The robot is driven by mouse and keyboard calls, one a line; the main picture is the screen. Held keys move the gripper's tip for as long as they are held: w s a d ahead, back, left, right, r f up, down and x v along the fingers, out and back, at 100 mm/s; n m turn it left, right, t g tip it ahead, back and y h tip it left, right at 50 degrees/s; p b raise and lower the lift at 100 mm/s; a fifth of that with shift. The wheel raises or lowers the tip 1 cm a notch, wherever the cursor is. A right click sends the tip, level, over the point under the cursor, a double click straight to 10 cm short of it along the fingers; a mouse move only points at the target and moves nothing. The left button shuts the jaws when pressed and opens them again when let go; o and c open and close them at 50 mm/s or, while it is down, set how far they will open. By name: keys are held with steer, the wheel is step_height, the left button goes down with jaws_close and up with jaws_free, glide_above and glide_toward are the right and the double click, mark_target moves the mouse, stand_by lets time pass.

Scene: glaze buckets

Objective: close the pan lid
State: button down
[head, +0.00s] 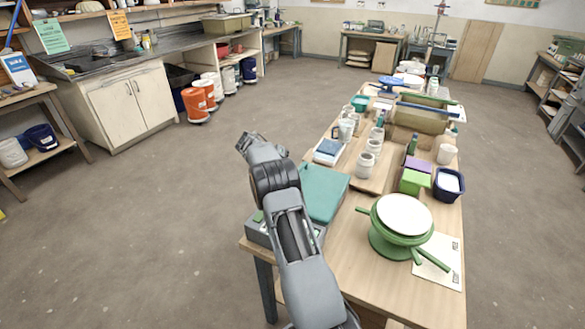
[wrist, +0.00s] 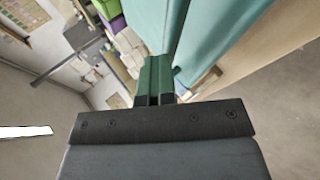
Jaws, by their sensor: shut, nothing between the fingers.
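The pan lid looks to be the teal panel (head: 324,192) at the left edge of the table. It appears raised and tilted above a grey box-like device (head: 256,235), which my arm partly covers. The teal panel also fills the upper right of the wrist view (wrist: 215,45). My gripper (head: 247,142) is out past the table's left edge, to the left of the lid. Its green fingers (wrist: 157,78) are shut and empty, pointing toward the lid side. I cannot tell whether they touch the lid.
The floor to the left is clear.

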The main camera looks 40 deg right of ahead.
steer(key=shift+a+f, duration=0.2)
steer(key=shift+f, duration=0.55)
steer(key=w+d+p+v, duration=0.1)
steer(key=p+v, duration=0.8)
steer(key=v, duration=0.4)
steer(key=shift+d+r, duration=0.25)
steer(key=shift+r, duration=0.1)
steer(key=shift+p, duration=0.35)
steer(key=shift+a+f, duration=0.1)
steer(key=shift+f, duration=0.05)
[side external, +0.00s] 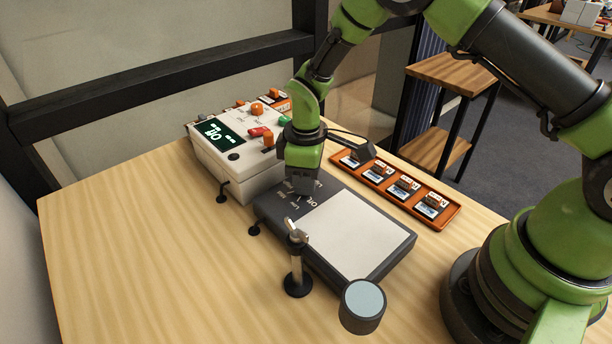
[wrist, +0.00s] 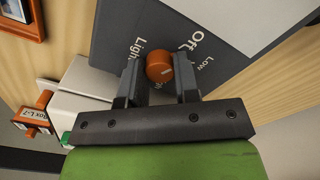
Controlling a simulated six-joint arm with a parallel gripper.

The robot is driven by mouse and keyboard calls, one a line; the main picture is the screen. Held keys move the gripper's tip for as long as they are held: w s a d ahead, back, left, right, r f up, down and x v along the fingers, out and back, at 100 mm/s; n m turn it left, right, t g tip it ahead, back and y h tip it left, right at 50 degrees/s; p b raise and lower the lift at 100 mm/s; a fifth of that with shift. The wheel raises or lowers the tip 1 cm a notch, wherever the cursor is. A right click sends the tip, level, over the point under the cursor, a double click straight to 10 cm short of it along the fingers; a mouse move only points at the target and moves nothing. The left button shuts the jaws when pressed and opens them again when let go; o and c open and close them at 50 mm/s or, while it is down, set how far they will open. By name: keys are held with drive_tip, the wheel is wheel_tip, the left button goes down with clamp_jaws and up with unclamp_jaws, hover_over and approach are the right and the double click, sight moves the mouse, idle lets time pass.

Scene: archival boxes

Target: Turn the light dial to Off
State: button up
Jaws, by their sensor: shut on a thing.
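The light dial (wrist: 160,67) is a round orange knob on the dark grey panel of a light pad (wrist: 118,32). In the wrist view it sits between my two fingertips, and my gripper (wrist: 159,78) is shut on it. The words Light, Off and Low are printed around the dial. A small pale mark shows on the knob, but I cannot tell exactly which word it points to. In the side external view my gripper (side external: 303,186) reaches down onto the panel end of the pad (side external: 345,235) and hides the dial.
A white control box (side external: 236,165) with a lit display (side external: 218,136) and orange, red and green controls stands left of the pad. An orange tray (side external: 452,212) of labelled slides lies to the right. A post (side external: 296,262) and a grey round piece (side external: 362,302) stand at the front. The front-left table is clear.

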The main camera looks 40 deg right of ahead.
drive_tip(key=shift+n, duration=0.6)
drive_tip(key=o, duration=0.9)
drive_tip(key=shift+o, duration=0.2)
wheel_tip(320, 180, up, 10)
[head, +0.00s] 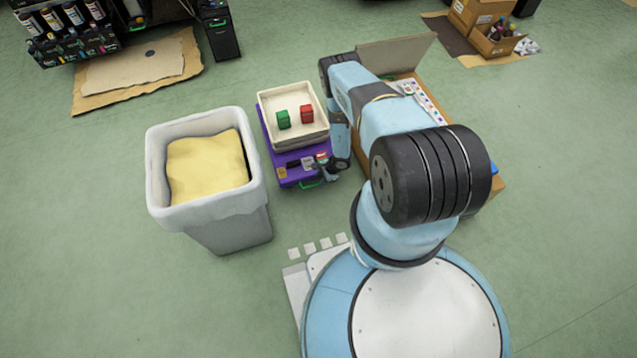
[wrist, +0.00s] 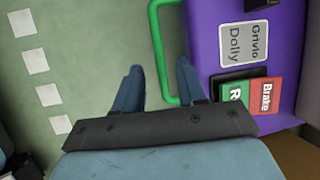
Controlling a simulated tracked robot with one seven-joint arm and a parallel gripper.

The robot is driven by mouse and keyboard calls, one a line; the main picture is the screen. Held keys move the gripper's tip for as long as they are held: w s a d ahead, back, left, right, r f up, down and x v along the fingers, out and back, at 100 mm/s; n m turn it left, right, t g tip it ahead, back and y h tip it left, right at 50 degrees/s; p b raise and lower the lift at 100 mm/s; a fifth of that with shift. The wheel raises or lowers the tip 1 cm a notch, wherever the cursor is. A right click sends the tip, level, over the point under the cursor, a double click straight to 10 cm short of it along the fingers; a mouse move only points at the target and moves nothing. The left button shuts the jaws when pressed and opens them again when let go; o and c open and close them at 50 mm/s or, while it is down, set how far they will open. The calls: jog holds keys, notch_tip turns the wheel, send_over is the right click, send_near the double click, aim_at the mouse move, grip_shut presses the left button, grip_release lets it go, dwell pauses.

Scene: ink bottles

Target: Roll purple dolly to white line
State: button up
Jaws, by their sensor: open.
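The purple dolly (head: 266,128) stands on the green floor in the head view, bearing a cream tray (head: 322,138) with a green and a red item in it. In the wrist view the dolly (wrist: 203,45) shows a Grivlo Dolly label, a red Brake patch (wrist: 265,95) and a green patch beside it. Its green handle (wrist: 156,45) sticks out on the left. My gripper (wrist: 158,68) is open, with the handle's bar between its fingertips in the picture; I cannot tell the depth. The white line is a row of white squares (head: 309,247), also in the wrist view (wrist: 35,62).
A grey bin (head: 235,228) with yellow filling stands left of the dolly. An open cardboard box (head: 432,92) stands right of it, partly behind my arm. Floor between the dolly and the white squares looks clear. A bottle rack (head: 75,35) is at the back left.

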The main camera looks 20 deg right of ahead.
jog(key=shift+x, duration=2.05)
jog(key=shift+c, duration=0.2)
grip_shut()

────────

REQUIREMENT: Reproduce the whole listing word for word, setting aside any pictures.

ANSWER TO THE PROBLEM:
The robot is driven by mouse and keyboard calls, one a line; the main picture is the screen. Held keys move the gripper's tip for as long as they are held: w s a d ahead, back, left, right, r f up, down and x v along the fingers, out and back, at 100 mm/s; n m turn it left, right, t g tip it ahead, back and y h tip it left, right at 50 degrees/s; p b raise and lower the lift at 100 mm/s; a fifth of that with shift. The wheel raises or lowers the tip 1 cm a notch, wherever the cursor is. A right click sends the tip, level, over the point under the cursor, a double click straight to 10 cm short of it along the fingers; a mouse move only points at the target and moves nothing. The left button shuts the jaws when pressed and opens them again when let go; o and c open and close them at 50 mm/s or, while it is down, set how far they will open. By name: keys are held with steer, the wheel is step_height, the left button goes down with jaws_close and up with jaws_free, glide_above and glide_toward are the right and the double click, mark_target moves the mouse, stand_by lets time pass.

Scene: glaze buckets

Objective: close the pan lid
State: button down
[head, +0.00s] 
[wrist, +0.00s] 
Jaws, by their sensor: shut, nothing between the fingers.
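The pan lid looks to be the teal panel (head: 324,192) at the left edge of the table. It appears raised and tilted above a grey box-like device (head: 256,235), which my arm partly covers. The teal panel also fills the upper right of the wrist view (wrist: 215,45). My gripper (head: 247,142) is out past the table's left edge, to the left of the lid. Its green fingers (wrist: 157,78) are shut and empty, pointing toward the lid side. I cannot tell whether they touch the lid.
The floor to the left is clear.

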The main camera looks 40 deg right of ahead.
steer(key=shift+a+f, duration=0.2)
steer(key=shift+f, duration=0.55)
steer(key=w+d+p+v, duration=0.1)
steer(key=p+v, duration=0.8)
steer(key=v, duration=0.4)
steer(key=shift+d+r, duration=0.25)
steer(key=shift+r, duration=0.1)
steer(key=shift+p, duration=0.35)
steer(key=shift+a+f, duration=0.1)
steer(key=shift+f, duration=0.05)
[side external, +0.00s] 
[wrist, +0.00s] 
Controlling a simulated six-joint arm with a parallel gripper.

The robot is driven by mouse and keyboard calls, one a line; the main picture is the screen. Held keys move the gripper's tip for as long as they are held: w s a d ahead, back, left, right, r f up, down and x v along the fingers, out and back, at 100 mm/s; n m turn it left, right, t g tip it ahead, back and y h tip it left, right at 50 degrees/s; p b raise and lower the lift at 100 mm/s; a fifth of that with shift. The wheel raises or lowers the tip 1 cm a notch, wherever the cursor is. A right click sends the tip, level, over the point under the cursor, a double click straight to 10 cm short of it along the fingers; a mouse move only points at the target and moves nothing. The left button shuts the jaws when pressed and opens them again when let go; o and c open and close them at 50 mm/s or, while it is down, set how far they will open. By name: keys are held with drive_tip, the wheel is wheel_tip, the left button goes down with clamp_jaws and up with unclamp_jaws, hover_over and approach are the right and the double click, sight moves the mouse, idle lets time pass.

Scene: archival boxes

Target: Turn the light dial to Off
State: button up
Jaws, by their sensor: shut on a thing.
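The light dial (wrist: 160,67) is a round orange knob on the dark grey panel of a light pad (wrist: 118,32). In the wrist view it sits between my two fingertips, and my gripper (wrist: 159,78) is shut on it. The words Light, Off and Low are printed around the dial. A small pale mark shows on the knob, but I cannot tell exactly which word it points to. In the side external view my gripper (side external: 303,186) reaches down onto the panel end of the pad (side external: 345,235) and hides the dial.
A white control box (side external: 236,165) with a lit display (side external: 218,136) and orange, red and green controls stands left of the pad. An orange tray (side external: 452,212) of labelled slides lies to the right. A post (side external: 296,262) and a grey round piece (side external: 362,302) stand at the front. The front-left table is clear.

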The main camera looks 40 deg right of ahead.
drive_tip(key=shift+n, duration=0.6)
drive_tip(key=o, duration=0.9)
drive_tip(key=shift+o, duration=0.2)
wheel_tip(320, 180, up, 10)
[head, +0.00s] 
[wrist, +0.00s] 
Controlling a simulated tracked robot with one seven-joint arm and a parallel gripper.

The robot is driven by mouse and keyboard calls, one a line; the main picture is the screen. Held keys move the gripper's tip for as long as they are held: w s a d ahead, back, left, right, r f up, down and x v along the fingers, out and back, at 100 mm/s; n m turn it left, right, t g tip it ahead, back and y h tip it left, right at 50 degrees/s; p b raise and lower the lift at 100 mm/s; a fifth of that with shift. The wheel raises or lowers the tip 1 cm a notch, wherever the cursor is. A right click sends the tip, level, over the point under the cursor, a double click straight to 10 cm short of it along the fingers; a mouse move only points at the target and moves nothing. The left button shuts the jaws when pressed and opens them again when let go; o and c open and close them at 50 mm/s or, while it is down, set how far they will open. The calls: jog holds keys, notch_tip turns the wheel, send_over is the right click, send_near the double click, aim_at the mouse move, grip_shut presses the left button, grip_release lets it go, dwell pauses.

Scene: ink bottles

Target: Roll purple dolly to white line
State: button up
Jaws, by their sensor: open.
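The purple dolly (head: 266,128) stands on the green floor in the head view, bearing a cream tray (head: 322,138) with a green and a red item in it. In the wrist view the dolly (wrist: 203,45) shows a Grivlo Dolly label, a red Brake patch (wrist: 265,95) and a green patch beside it. Its green handle (wrist: 156,45) sticks out on the left. My gripper (wrist: 158,68) is open, with the handle's bar between its fingertips in the picture; I cannot tell the depth. The white line is a row of white squares (head: 309,247), also in the wrist view (wrist: 35,62).
A grey bin (head: 235,228) with yellow filling stands left of the dolly. An open cardboard box (head: 432,92) stands right of it, partly behind my arm. Floor between the dolly and the white squares looks clear. A bottle rack (head: 75,35) is at the back left.

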The main camera looks 20 deg right of ahead.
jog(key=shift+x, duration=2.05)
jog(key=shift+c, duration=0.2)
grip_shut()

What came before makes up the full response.